▶ **Aim**
Lift out all lines below that contain "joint".

* Start Input rows *

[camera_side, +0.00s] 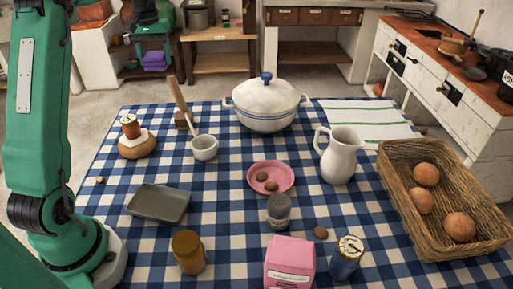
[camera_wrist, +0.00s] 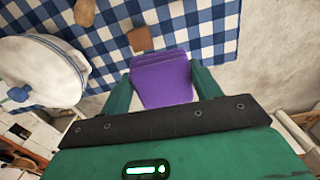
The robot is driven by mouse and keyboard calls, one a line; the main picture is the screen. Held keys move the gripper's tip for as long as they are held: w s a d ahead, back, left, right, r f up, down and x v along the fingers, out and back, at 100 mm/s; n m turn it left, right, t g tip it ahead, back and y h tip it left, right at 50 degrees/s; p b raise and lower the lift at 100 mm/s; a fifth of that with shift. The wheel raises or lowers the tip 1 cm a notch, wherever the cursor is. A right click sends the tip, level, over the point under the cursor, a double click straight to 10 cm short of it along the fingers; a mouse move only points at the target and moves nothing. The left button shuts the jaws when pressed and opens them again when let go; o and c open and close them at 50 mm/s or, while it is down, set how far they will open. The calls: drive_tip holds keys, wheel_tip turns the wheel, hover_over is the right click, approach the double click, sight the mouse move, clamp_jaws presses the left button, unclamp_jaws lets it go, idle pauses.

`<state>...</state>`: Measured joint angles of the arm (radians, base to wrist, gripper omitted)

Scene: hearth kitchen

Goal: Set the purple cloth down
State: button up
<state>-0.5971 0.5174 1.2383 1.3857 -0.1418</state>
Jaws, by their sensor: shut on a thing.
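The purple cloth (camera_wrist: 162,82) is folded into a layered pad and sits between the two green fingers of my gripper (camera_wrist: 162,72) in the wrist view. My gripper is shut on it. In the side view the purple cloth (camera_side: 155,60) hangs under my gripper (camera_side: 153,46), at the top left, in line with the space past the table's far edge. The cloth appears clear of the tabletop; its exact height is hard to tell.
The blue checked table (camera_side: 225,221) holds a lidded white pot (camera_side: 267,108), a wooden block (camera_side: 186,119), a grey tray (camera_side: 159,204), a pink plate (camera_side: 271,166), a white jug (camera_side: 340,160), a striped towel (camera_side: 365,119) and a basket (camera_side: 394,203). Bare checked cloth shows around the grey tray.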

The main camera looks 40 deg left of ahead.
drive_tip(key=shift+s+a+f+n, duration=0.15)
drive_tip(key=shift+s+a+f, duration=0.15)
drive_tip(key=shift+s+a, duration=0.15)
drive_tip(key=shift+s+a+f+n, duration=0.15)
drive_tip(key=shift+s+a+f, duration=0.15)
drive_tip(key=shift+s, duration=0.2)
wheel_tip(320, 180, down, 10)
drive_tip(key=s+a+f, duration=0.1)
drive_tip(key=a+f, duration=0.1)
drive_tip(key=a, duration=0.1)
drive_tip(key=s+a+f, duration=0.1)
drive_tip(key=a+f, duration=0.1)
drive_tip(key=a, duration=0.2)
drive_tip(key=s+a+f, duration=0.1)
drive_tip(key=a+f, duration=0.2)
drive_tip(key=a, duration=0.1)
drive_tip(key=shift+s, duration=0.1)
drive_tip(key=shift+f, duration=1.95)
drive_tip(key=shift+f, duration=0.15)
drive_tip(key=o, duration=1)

* End Input rows *
* Start Input rows *

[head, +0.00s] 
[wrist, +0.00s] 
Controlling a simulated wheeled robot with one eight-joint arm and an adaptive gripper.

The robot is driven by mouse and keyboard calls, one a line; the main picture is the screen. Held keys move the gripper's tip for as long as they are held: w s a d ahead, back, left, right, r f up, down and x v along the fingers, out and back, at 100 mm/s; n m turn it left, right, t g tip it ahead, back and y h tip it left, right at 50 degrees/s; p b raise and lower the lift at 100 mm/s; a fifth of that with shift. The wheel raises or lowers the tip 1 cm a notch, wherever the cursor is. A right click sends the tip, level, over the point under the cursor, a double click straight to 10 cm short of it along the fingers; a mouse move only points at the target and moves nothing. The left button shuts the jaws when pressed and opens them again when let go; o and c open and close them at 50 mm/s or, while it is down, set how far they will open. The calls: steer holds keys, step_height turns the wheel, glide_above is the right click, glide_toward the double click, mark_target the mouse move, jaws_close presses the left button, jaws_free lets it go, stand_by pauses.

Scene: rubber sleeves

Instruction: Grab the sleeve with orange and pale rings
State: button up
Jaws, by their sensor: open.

* End Input rows *

▶ **Written answer**
`<state>...</state>`: Measured joint angles of the arm (radians, base to wrist, gripper omitted)
Controlling a simulated wheeled robot with one eight-joint arm and an adaptive gripper.

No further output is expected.